On the whole, it is the form rather than the substance of the Letters from a Farmer that is most original. Dickinson wrote as a cultivated, prosperous gentleman, addressing an audience of intelligent, but plain, people the soil of whose minds had been already somewhat prepared. What Dickinson did, and did with effective skill, was to present in attractive literary form the best of what had already been said and thought on behalf of the colonial claims, and to adapt the argument to the new crisis presented by the Townshend programme. Too patriotic to submit without a protest, and too thoughtful to rebel, he voiced more successfully, perhaps, than any other American publicist of his day, the sober second-thought of the great body of colonists who were ready to carry resistance to any point short of separation and war.

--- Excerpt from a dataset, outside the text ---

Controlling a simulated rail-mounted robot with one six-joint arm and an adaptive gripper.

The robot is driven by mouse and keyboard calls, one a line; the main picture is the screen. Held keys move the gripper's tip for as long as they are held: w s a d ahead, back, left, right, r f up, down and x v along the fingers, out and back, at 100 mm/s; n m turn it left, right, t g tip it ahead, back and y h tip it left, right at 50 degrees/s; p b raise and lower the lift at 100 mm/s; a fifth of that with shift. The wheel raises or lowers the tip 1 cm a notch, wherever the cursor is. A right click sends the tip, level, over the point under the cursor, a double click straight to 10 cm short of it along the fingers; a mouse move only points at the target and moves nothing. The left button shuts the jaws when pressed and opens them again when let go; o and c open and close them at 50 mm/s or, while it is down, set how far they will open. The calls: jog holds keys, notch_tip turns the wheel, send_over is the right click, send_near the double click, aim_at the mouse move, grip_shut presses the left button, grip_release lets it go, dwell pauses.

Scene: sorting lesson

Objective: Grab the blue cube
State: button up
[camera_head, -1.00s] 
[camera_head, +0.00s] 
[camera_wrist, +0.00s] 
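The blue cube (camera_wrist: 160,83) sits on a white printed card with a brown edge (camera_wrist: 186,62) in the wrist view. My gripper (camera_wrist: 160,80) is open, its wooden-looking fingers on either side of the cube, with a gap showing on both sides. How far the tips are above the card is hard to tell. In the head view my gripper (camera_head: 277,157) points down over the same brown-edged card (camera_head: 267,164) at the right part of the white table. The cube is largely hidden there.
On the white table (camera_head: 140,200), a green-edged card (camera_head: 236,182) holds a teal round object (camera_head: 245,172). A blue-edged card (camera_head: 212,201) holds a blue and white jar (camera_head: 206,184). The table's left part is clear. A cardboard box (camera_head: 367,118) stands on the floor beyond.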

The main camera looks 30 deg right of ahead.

The Massachusetts Circular Letter1 (11 February, 1768), prepared by Samuel Adams for a committee of the House of Representatives, and addressed to the speakers of other representative houses throughout the colonies, introduces to us the man who, more zealously and persistently than anyone else, devoted himself to achieving American independence. Holding the humble office of tax-collector in Boston, Adams's devotion to public causes, joined to a rare talent for political organization, had already made him the master of the Boston town-meeting and the leading spirit in the provincial House of Representatives. In the course of the bitter fight which he waged against Governor Bernard and Governor Hutchinson, and in furtherance of his relentless insistence upon the right of complete local self-government for the colonies, Adams drafted, in whole or in part, most of the resolutions and reports which made Massachusetts the leader in the constitutional struggle, and which also marked it for special punishment later at the hands of Parliament.

The Circular Letter, studiously dignified and respectful in tone, is the best summary statement of the colonial argument which had thus far been put forward. Admitting the supreme

1 Text in W. MacDonald, Select Charters, 331-334.